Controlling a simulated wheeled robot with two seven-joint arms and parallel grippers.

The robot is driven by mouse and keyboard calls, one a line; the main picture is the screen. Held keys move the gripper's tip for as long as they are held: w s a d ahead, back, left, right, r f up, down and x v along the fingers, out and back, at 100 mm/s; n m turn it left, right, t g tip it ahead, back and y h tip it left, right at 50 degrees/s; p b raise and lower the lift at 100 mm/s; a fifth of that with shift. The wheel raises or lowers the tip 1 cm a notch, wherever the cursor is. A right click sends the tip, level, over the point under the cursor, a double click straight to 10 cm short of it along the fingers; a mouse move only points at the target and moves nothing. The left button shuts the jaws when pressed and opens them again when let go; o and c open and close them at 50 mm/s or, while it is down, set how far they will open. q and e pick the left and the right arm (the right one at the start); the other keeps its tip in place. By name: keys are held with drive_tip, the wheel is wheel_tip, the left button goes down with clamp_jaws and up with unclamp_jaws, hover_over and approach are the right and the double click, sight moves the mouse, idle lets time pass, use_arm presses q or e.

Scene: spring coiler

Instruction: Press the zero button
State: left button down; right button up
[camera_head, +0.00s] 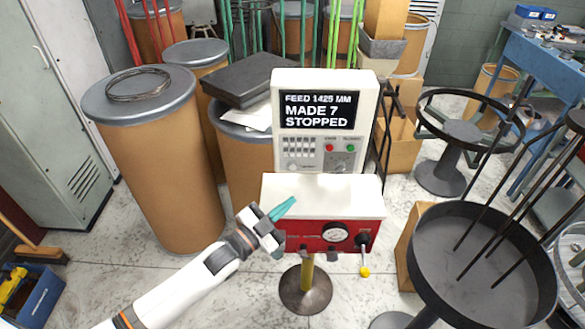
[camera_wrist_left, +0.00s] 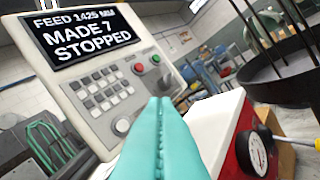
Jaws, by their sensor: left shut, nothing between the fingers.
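The coiler's control panel (camera_head: 284,113) is a white upright box with a screen reading "FEED 1425 MM, MADE 7, STOPPED". Below the screen are a grey keypad (camera_head: 299,147), a red button (camera_head: 329,147), a green button (camera_head: 351,148) and a knob. The zero button's label is too small to read. In the left wrist view the keypad (camera_wrist_left: 100,90), red button (camera_wrist_left: 139,68) and green button (camera_wrist_left: 155,59) show beyond my fingers. My left gripper (camera_head: 292,201) is shut and empty, with teal fingers over the white machine top, below and apart from the panel. My right gripper is not in view.
The red and white machine body (camera_head: 315,187) below the panel carries a gauge (camera_head: 335,232) and a yellow-tipped lever (camera_head: 364,270). Brown drums (camera_head: 160,160) stand left. A dark round tray (camera_head: 480,255) with upright rods stands right. Open space lies before the panel face.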

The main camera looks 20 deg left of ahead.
= = =
Task instructions
Transcribe the lines between the one holding "Scene: spring coiler" and the one holding "[camera_wrist_left, +0.00s]", inclusive, and leave out any pictures.

Answer for this exercise
Scene: spring coiler

Instruction: Press the zero button
State: left button down; right button up
[camera_head, +0.00s] 
[camera_wrist_left, +0.00s] 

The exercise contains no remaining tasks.